Swedish Death Cleaning: A Gift to Yourself and Those You Love
As a Swede and a professional organiser, I love the concept of Döstädning — literally translated as “Death Cleaning.” After reading the book by the woman who coined the term, Margareta Magnusson, I found it short and sweet, practical, and surprisingly uplifting.
What Is Death Cleaning?
At its simplest, Death Cleaning is the act of putting your belongings in order before you die.
At first glance, that may sound morbid or uncomfortable. But it needn’t be. As Benjamin Franklin famously said, “Nothing in this world is certain except death and taxes.” Preparing for the inevitable isn’t gloomy — it’s thoughtful.
Magnusson’s book gently highlights the benefits of this process, both for you and for the people you leave behind. She combines practical guidance with compassionate wisdom, making the topic feel far less daunting than it might first appear.
A Mindset, Not a Method
It’s important to understand that Swedish Death Cleaning isn’t necessarily a strict method or checklist. It’s not about decluttering your entire home in one go, nor is it a rigid system to follow step by step. Rather, it’s a mindset — a gentle shift in perspective.
Instead of simply asking, “Do I need this?”, you begin to ask, “Would someone else want or benefit from this one day?” That subtle change gives the process deeper meaning. It becomes less about tidying and more about intention, responsibility, and care.
Although the term itself has only gained popularity in recent years, the practice has existed quietly for generations. Conversations about decluttering later in life continue to consistently resurface in the media.
The Inheritance of “Stuff”
One quote from Magnusson particularly resonated with me:
“A loved one wants to inherit nice things from you, but not all things from you.”
With over five years of professional decluttering experience, I’ve seen this truth play out time and again. Being left to clear a lifetime of possessions after someone has passed can be emotionally and physically overwhelming.

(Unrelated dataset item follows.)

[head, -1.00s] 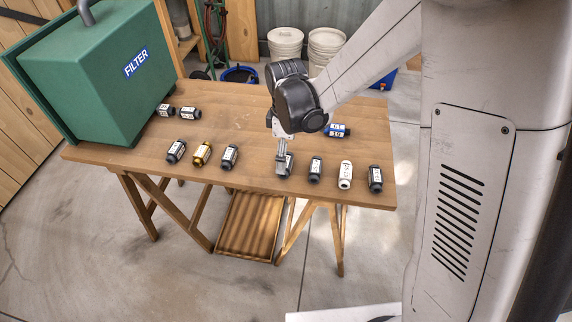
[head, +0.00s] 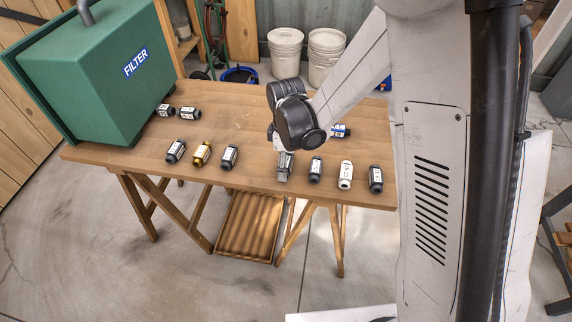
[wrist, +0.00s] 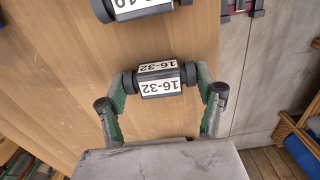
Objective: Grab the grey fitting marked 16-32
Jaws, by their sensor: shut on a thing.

If that’s not the legacy you want to leave, the time to take control is now — while you still can.
Equally, if you’re worried about one day being responsible for a parent’s belongings, it may be time to gently start the conversation. Magnusson suggests thoughtful prompts such as:
- “Have you thought about what you’d like to happen to your special things later on?”
- “Would life feel easier and less tiring if we let go of some of the things collected over the years?”
Approached with care, these conversations can be surprisingly liberating.
It’s As Much for You as for Them
Another powerful reminder from Magnusson is that Death Cleaning is not only for the people who come after you — it’s very much for you, too. And it’s never too early to begin.
As someone who believes in practising what I preach, I recently streamlined the boxes of my own childhood memories stored in my loft. The process was nostalgic, even enjoyable. More importantly, it brought a sense of lightness. Knowing there is now less “to deal with” one day is freeing.
I still have one memory box left — and I’ll likely revisit it in time. Death Cleaning isn’t a one-off event; it’s something you can stop and start at a pace that suits you. It’s about gradually releasing what no longer serves you and keeping only what truly matters.
A Final Thought
Swedish Death Cleaning isn’t about dwelling on death. It’s about living more intentionally now. It’s about easing the future burden on your loved ones and creating space — physically and emotionally — in your own life.
Far from being morbid, it may be one of the kindest, most empowering acts you can undertake.